Records of robot episodes:
+++++
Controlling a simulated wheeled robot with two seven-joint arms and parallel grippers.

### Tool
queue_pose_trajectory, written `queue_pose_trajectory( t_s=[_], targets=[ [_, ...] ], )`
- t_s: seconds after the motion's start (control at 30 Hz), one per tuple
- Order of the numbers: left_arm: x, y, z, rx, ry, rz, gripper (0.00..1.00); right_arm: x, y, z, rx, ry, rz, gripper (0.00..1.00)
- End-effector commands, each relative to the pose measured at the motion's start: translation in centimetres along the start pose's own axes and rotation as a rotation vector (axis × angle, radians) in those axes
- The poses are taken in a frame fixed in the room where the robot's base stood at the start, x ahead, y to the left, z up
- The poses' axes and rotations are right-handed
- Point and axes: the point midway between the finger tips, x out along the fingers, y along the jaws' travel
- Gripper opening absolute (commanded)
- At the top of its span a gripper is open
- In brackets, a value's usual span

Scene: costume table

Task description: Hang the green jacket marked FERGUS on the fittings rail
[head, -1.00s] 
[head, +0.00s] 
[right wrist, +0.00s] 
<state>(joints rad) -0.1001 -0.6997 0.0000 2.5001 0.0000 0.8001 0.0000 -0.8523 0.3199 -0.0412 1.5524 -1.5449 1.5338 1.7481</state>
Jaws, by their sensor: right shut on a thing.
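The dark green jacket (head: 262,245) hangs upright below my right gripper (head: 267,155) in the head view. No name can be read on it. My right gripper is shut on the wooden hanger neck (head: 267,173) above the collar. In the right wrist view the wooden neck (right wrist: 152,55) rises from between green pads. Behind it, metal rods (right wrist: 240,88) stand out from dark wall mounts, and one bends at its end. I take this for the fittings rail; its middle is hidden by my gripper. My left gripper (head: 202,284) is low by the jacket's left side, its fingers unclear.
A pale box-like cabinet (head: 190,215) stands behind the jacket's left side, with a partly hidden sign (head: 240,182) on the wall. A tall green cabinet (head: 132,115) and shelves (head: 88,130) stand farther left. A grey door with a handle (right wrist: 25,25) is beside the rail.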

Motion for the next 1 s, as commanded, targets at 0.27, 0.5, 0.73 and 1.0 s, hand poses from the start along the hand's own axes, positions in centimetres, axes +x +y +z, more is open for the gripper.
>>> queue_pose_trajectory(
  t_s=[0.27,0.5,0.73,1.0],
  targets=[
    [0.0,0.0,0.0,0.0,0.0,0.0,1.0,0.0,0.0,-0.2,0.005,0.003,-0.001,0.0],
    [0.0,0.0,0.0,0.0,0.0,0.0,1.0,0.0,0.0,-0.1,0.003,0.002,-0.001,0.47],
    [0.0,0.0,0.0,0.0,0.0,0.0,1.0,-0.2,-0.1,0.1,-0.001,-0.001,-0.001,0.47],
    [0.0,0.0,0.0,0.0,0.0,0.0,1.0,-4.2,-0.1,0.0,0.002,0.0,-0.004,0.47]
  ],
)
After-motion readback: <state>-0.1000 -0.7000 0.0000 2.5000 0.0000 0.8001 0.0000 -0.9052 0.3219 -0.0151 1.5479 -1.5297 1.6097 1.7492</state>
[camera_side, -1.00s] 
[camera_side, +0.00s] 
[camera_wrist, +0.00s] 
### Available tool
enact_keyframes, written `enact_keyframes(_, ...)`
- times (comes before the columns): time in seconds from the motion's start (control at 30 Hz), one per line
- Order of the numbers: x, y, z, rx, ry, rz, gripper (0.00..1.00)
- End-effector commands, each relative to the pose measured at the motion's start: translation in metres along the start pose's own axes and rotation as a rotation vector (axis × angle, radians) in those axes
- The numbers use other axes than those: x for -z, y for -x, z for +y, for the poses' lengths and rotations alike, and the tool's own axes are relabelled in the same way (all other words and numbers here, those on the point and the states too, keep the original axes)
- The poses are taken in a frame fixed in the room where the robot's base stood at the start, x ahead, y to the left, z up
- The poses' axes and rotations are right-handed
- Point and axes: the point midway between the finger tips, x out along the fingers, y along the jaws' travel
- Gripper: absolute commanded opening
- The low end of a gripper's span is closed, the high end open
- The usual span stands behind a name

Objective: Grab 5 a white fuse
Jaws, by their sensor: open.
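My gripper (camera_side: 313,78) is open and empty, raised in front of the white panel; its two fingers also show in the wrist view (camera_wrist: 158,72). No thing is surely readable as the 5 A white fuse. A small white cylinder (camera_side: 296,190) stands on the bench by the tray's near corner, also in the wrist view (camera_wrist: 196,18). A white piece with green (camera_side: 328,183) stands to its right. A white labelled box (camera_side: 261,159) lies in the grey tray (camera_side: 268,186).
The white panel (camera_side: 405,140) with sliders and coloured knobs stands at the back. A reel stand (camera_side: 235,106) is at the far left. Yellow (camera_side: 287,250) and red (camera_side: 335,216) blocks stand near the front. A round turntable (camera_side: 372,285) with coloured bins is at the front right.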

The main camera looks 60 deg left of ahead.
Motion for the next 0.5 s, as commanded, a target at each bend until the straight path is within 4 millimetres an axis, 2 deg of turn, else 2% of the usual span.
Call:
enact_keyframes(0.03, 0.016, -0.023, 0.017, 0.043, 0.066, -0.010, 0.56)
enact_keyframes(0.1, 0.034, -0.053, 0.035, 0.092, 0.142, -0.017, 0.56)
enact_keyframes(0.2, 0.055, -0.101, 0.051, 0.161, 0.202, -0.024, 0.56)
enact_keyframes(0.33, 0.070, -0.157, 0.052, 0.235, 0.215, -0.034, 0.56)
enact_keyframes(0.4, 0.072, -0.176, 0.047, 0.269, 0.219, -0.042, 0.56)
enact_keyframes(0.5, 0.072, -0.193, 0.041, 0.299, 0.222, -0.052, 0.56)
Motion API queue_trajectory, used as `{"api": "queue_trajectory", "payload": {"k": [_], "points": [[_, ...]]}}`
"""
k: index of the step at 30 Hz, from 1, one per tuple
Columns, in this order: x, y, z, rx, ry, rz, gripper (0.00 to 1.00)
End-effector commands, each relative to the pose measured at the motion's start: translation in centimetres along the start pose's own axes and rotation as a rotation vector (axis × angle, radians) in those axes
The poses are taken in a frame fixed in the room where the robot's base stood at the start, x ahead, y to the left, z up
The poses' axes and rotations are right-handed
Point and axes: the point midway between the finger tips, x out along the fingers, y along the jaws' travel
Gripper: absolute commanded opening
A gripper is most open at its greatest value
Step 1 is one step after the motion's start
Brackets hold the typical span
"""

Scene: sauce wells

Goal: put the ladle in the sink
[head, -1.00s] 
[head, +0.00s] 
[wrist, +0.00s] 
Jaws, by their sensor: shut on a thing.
+++++
Task requirements. Extract every line from the one with "Goal: put the ladle in the sink" down to the final line above, both included, exactly as written.

Result of this exercise.
Goal: put the ladle in the sink
[head, -1.00s] 
[head, +0.00s] 
[wrist, +0.00s] 
Jaws, by their sensor: shut on a thing.

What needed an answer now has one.